The one positive outcome of this misbegotten process is the slow rise of smart environmental commentary as more and more reporters and commentators see the treaty farce for what it is. Recent articles in the FT and the Economist are notable for their focus on approaches to environmental problems that don’t depend on top down, state-heavy interventions. At the Globe and Mail in Canada, Margaret Wente makes some strong points, even if she does quote irresponsible hotheads like yours truly. My old CFR colleague Michael Levi is making some important and interesting points on his lively, well informed blog. Belatedly, the more intelligent environmentalists seem to be warming to a shift away from the effort to impose a top down, state driven and ham-fisted approach via an expensive and unratifiable treaty to a variety of smaller scale, more tightly focused ideas that depend more on local initiatives and the private sector.

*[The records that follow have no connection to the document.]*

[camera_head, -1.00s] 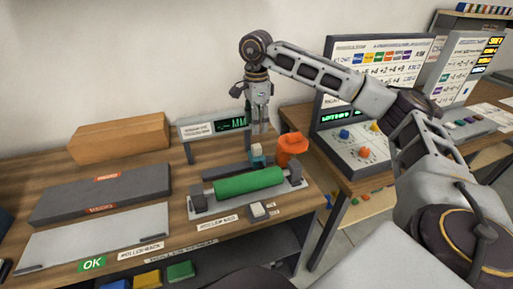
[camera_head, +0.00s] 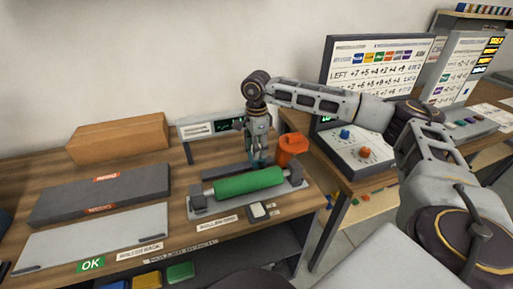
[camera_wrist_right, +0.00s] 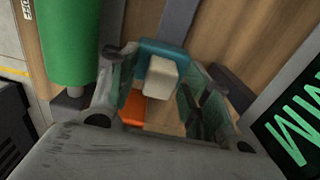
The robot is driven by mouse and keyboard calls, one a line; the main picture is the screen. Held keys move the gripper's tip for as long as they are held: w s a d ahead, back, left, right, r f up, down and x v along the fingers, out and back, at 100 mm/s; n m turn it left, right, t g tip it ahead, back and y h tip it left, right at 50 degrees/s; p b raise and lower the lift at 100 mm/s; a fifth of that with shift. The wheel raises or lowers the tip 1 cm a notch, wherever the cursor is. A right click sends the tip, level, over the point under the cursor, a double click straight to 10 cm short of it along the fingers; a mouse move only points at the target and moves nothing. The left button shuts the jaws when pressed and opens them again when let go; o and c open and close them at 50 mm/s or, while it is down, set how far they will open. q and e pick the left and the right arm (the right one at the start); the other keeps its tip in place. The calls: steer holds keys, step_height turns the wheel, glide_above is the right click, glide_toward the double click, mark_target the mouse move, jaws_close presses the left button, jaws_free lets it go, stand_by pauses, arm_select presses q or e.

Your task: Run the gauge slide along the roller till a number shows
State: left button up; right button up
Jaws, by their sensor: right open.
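A green roller (camera_head: 249,183) lies in a grey stand at the front of the bench; its green side also shows at the left of the right wrist view (camera_wrist_right: 76,45). The gauge slide, a teal block (camera_wrist_right: 162,50) with a pale knob (camera_wrist_right: 160,78), sits behind the roller toward its right end. My right gripper (camera_head: 258,160) points down at the slide, and in the wrist view its open fingers (camera_wrist_right: 160,92) stand on both sides of the knob. Whether they touch it I cannot tell. The readout (camera_head: 228,127) behind is partly hidden by my gripper; green marks show on it. My left gripper is out of view.
An orange pot (camera_head: 291,150) stands close to the right of my gripper. A control panel (camera_head: 352,146) stands at the right.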

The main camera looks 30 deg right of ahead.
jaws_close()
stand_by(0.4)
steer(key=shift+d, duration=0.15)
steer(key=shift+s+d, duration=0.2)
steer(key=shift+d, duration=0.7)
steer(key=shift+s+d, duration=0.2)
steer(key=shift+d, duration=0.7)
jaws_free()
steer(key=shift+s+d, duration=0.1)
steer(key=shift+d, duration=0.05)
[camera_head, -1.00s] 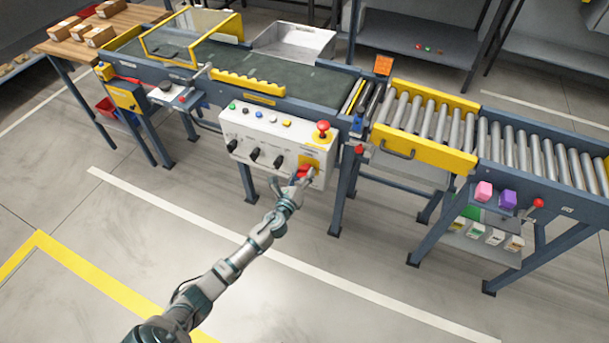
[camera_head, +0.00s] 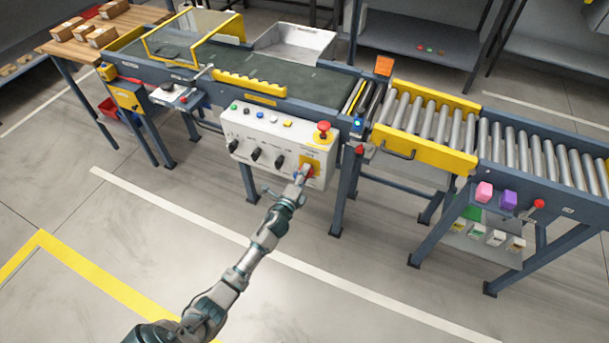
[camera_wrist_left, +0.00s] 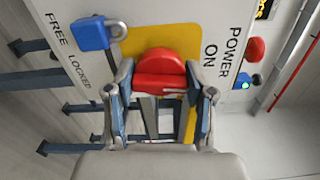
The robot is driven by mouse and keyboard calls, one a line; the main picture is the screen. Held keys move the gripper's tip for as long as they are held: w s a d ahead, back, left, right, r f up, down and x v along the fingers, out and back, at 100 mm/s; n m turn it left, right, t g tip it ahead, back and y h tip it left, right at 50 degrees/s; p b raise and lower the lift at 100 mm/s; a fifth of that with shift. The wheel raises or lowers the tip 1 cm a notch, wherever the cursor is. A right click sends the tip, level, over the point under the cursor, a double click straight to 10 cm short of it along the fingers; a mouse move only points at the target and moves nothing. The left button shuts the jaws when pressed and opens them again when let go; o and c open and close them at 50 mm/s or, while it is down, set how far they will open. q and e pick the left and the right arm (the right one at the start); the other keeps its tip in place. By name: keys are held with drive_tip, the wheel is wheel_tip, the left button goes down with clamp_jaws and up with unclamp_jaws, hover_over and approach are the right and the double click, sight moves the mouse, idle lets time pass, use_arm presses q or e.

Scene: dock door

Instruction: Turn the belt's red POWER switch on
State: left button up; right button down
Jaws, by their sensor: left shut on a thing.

Son of Kyoto (like the Kyoto Protocol itself) has never been anything but a huge diversion from the real conversations that need to take place. It has polarized debate and wasted time, and its demise leaves the world no closer to practical approaches to greenhouse gasses than we were a decade ago. An active and engaged reporter on the environmental beat would be putting together the full story of how this disaster took place, how much it cost, who the geniuses were who put it together — and attempting to estimate how much it all cost.
Our society desperately needs brave, imaginative, indefatigable journalists who are willing to follow important stories no matter who they threaten or offend. Let’s hope they turn up.